## Data for this task:

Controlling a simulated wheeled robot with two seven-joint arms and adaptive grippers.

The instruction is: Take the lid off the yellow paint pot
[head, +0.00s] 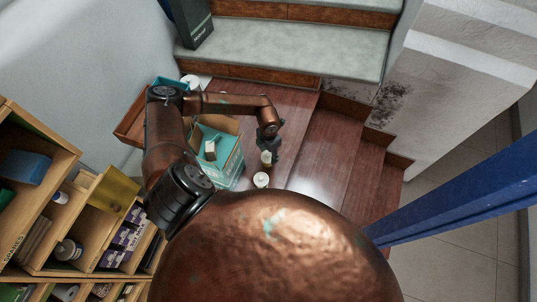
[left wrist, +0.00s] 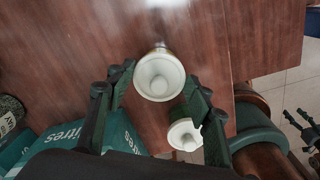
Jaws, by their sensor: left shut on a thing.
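My left gripper (head: 268,146) reaches down over the reddish wooden floor. In the left wrist view its two dark fingers (left wrist: 160,88) are closed on a round white lid (left wrist: 160,76) with a raised middle. In the head view a small pale pot with a yellowish body (head: 266,159) is right at the fingertips. Its body is mostly hidden in the wrist view, so I cannot tell whether lid and pot are apart. A second white-topped pot (head: 261,180) stands close by; its top also shows beside the right finger in the wrist view (left wrist: 184,134).
A teal box (head: 228,160) stands left of the pots. Wooden shelves with goods (head: 95,215) are at the left. Stairs (head: 290,48) rise behind, and a blue beam (head: 460,205) crosses at the right. A dark claw-like part, probably my right gripper (left wrist: 306,128), shows small in the wrist view.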

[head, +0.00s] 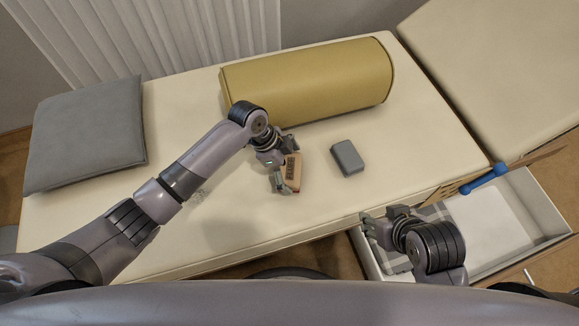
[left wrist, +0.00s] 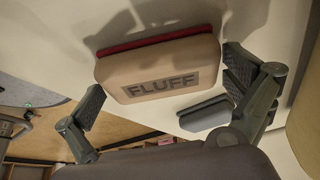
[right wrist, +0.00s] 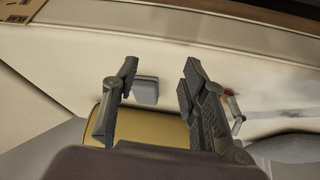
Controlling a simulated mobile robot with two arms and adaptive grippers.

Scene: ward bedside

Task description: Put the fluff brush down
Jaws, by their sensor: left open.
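The fluff brush (head: 292,173), a tan block marked FLUFF with a dark red edge, rests on the cream couch top (head: 235,212). In the left wrist view the brush (left wrist: 160,75) lies between the spread fingers of my left gripper (left wrist: 165,100), with gaps visible at both sides. In the head view my left gripper (head: 283,164) is at the brush, open. My right gripper (head: 378,226) is over the drawer's near left corner; its fingers are apart and empty in the right wrist view (right wrist: 155,95).
A grey block (head: 347,158) lies just right of the brush. A mustard bolster (head: 310,80) lies behind, and a grey cushion (head: 88,132) is at left. An open white drawer (head: 545,205) with a checked cloth is at right, a blue dumbbell-shaped thing (head: 483,179) at its back edge.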

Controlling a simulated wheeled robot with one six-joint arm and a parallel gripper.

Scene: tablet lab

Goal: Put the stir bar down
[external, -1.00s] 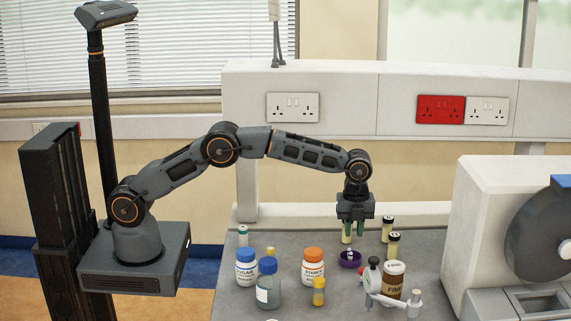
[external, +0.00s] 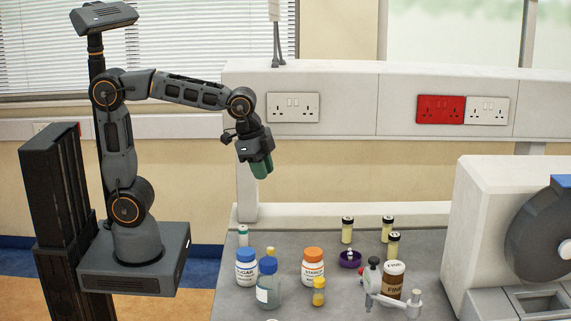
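A brown FINE jar (external: 392,281) and a grey-white clamp-like device (external: 374,282) are in front. SUGAR (external: 246,268) and STARCH (external: 313,268) bottles and a blue-capped bottle (external: 268,285) stand left. A large machine (external: 490,230) fills the right.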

## Task brief:
Leave the pictures out, and print every line of the listing exactly as written.

## Response for this exercise:
Controlling a simulated wheeled robot with two seven-joint arms and adaptive grippers.

The instruction is: Take the lid off the yellow paint pot
[head, +0.00s] 
[left wrist, +0.00s] 
Jaws, by their sensor: left shut on a thing.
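My left gripper (head: 268,146) reaches down over the reddish wooden floor. In the left wrist view its two dark fingers (left wrist: 160,88) are closed on a round white lid (left wrist: 160,76) with a raised middle. In the head view a small pale pot with a yellowish body (head: 266,159) is right at the fingertips. Its body is mostly hidden in the wrist view, so I cannot tell whether lid and pot are apart. A second white-topped pot (head: 261,180) stands close by; its top also shows beside the right finger in the wrist view (left wrist: 184,134).
A teal box (head: 228,160) stands left of the pots. Wooden shelves with goods (head: 95,215) are at the left. Stairs (head: 290,48) rise behind, and a blue beam (head: 460,205) crosses at the right. A dark claw-like part, probably my right gripper (left wrist: 306,128), shows small in the wrist view.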

[head, +0.00s] 
[left wrist, +0.00s] 
[right wrist, +0.00s] 
Controlling a simulated mobile robot with two arms and adaptive grippers.

Scene: ward bedside

Task description: Put the fluff brush down
Jaws, by their sensor: left open.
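The fluff brush (head: 292,173), a tan block marked FLUFF with a dark red edge, rests on the cream couch top (head: 235,212). In the left wrist view the brush (left wrist: 160,75) lies between the spread fingers of my left gripper (left wrist: 165,100), with gaps visible at both sides. In the head view my left gripper (head: 283,164) is at the brush, open. My right gripper (head: 378,226) is over the drawer's near left corner; its fingers are apart and empty in the right wrist view (right wrist: 155,95).
A grey block (head: 347,158) lies just right of the brush. A mustard bolster (head: 310,80) lies behind, and a grey cushion (head: 88,132) is at left. An open white drawer (head: 545,205) with a checked cloth is at right, a blue dumbbell-shaped thing (head: 483,179) at its back edge.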

Controlling a simulated wheeled robot with one six-joint arm and a parallel gripper.

Scene: tablet lab

Goal: Put the stir bar down
[external, -1.00s] 
[external, +0.00s] 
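A brown FINE jar (external: 392,281) and a grey-white clamp-like device (external: 374,282) are in front. SUGAR (external: 246,268) and STARCH (external: 313,268) bottles and a blue-capped bottle (external: 268,285) stand left. A large machine (external: 490,230) fills the right.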

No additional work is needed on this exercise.